#### [RECORDS]
** START **

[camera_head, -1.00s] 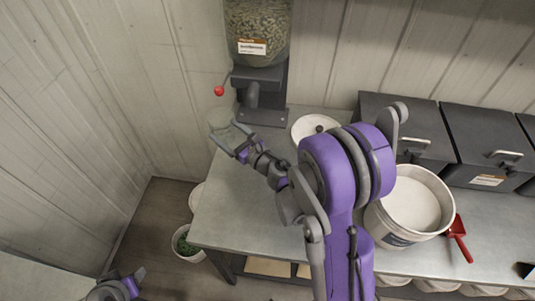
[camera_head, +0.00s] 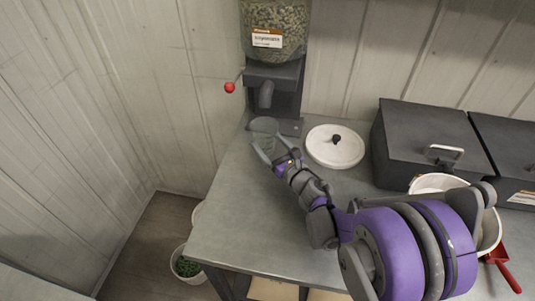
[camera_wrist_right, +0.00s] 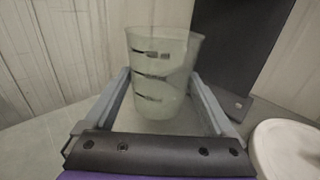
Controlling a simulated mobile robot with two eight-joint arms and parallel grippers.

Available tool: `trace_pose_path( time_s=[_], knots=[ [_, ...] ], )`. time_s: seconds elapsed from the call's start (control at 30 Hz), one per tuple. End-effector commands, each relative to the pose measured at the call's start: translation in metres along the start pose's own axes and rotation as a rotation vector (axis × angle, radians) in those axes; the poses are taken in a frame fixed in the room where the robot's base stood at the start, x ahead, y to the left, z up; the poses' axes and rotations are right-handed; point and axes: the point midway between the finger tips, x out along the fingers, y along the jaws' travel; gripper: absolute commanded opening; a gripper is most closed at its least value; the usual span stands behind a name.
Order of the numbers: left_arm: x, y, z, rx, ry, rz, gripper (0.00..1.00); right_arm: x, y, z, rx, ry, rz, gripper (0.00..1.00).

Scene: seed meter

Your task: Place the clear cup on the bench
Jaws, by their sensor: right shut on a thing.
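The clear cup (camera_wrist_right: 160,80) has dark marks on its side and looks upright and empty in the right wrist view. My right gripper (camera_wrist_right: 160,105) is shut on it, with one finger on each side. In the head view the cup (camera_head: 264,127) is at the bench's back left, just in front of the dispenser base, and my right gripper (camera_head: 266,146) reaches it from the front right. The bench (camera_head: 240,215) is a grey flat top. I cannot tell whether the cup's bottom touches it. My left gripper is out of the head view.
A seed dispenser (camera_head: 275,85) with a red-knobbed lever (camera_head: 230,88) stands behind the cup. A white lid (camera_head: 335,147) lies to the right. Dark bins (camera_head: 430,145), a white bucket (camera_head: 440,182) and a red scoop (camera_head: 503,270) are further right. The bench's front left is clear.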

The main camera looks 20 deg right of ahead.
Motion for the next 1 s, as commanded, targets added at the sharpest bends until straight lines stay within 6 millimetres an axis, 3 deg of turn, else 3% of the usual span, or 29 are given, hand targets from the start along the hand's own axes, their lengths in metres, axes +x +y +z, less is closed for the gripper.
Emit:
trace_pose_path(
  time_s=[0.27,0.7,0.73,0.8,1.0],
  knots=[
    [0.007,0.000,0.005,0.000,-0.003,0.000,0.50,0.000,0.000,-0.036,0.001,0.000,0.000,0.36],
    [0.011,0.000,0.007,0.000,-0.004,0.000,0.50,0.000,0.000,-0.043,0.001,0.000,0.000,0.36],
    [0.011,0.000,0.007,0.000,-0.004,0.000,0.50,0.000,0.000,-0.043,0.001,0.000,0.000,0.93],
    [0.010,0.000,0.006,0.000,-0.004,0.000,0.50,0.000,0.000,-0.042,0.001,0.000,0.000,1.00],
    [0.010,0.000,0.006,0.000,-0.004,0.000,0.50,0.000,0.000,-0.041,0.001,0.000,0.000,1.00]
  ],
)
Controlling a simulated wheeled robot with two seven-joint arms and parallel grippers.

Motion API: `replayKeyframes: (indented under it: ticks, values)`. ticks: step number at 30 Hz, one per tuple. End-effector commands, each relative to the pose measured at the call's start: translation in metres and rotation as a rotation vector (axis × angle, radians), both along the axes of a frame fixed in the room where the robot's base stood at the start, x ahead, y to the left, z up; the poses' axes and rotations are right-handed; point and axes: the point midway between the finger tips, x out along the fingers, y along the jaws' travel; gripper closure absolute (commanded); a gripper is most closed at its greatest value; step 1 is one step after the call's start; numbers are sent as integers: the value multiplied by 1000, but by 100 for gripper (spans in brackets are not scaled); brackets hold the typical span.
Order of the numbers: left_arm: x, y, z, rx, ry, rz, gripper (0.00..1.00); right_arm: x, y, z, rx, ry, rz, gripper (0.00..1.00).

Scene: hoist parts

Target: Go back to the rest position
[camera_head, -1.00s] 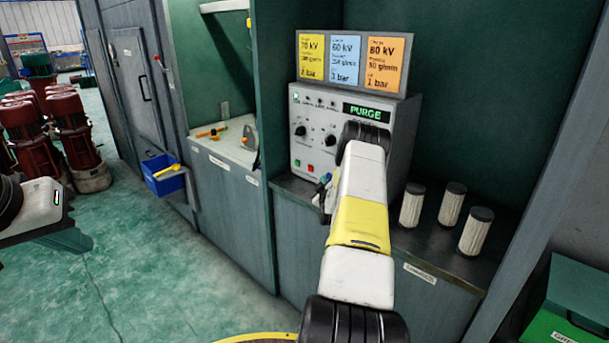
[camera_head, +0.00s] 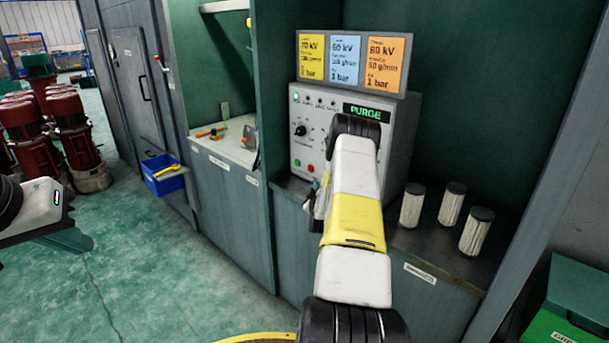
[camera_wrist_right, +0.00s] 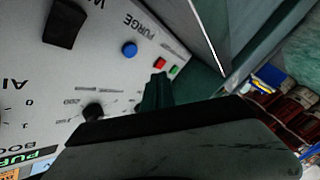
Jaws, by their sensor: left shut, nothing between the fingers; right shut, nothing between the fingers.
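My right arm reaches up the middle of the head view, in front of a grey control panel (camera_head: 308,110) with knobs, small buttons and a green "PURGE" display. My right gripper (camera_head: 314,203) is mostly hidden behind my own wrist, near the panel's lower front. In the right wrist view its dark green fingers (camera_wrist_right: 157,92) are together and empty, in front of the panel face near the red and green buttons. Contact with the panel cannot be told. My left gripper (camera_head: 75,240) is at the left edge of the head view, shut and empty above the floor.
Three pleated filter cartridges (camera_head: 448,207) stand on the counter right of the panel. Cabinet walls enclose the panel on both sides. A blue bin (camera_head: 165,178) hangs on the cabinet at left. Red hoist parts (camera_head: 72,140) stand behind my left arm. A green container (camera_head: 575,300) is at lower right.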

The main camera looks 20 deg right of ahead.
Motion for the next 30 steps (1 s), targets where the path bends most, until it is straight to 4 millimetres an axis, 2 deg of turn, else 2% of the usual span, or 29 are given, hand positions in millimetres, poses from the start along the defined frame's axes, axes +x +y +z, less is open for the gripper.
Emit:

** END **

#### [YOUR INSTRUCTIONS]
Copy out all lines where the word "targets" appears.

#### [COMPLETE RESPONSE]
Motion for the next 1 s, as commanded, targets added at the sharpest bends until straight lines stay within 6 millimetres an axis, 3 deg of turn, else 3% of the usual span, or 29 are given, hand targets from the start along the hand's own axes, their lengths in metres, axes +x +y +z, less is closed for the gripper.
Motion for the next 30 steps (1 s), targets where the path bends most, until it is straight to 4 millimetres an axis, 2 deg of turn, else 2% of the usual span, or 29 are given, hand positions in millimetres, poses from the start along the defined frame's axes, axes +x +y +z, less is open for the gripper.

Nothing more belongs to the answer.